# [Short exercise]
Omit all pictures, then retype the data exactly as given.

# [Recorded data]
────────────────
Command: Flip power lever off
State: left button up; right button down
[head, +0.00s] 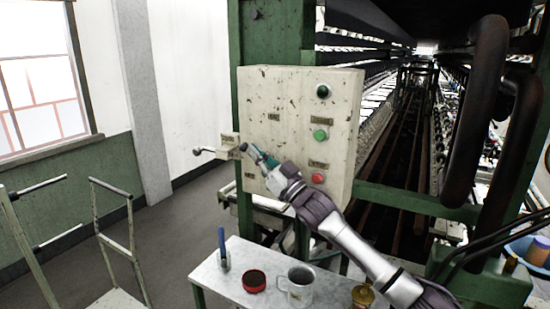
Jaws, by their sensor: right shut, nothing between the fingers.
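The power lever (205,150) sticks out to the left from a small bracket at the left side of the cream control box (340,135). My right gripper (248,149) is shut and empty. Its tip is in front of the box's left edge, close to the lever's bracket; I cannot tell whether it touches. The knob is clear of the gripper. My left gripper is not in view.
The box carries a green button (320,135), a red button (318,178) and a dark knob (323,91). Below, a small table (228,284) holds a mug (300,284), a red tin (257,281) and a blue-handled tool. Floor left of the box is open; a metal-framed cart stands further left.

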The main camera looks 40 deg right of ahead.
────────────────
# [Answer below]
Command: Flip power lever off
State: left button up; right button down
[head, +0.00s] 
Jaws, by their sensor: right shut, nothing between the fingers.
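The power lever (205,150) sticks out to the left from a small bracket at the left side of the cream control box (340,135). My right gripper (248,149) is shut and empty. Its tip is in front of the box's left edge, close to the lever's bracket; I cannot tell whether it touches. The knob is clear of the gripper. My left gripper is not in view.
The box carries a green button (320,135), a red button (318,178) and a dark knob (323,91). Below, a small table (228,284) holds a mug (300,284), a red tin (257,281) and a blue-handled tool. Floor left of the box is open; a metal-framed cart stands further left.

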The main camera looks 40 deg right of ahead.

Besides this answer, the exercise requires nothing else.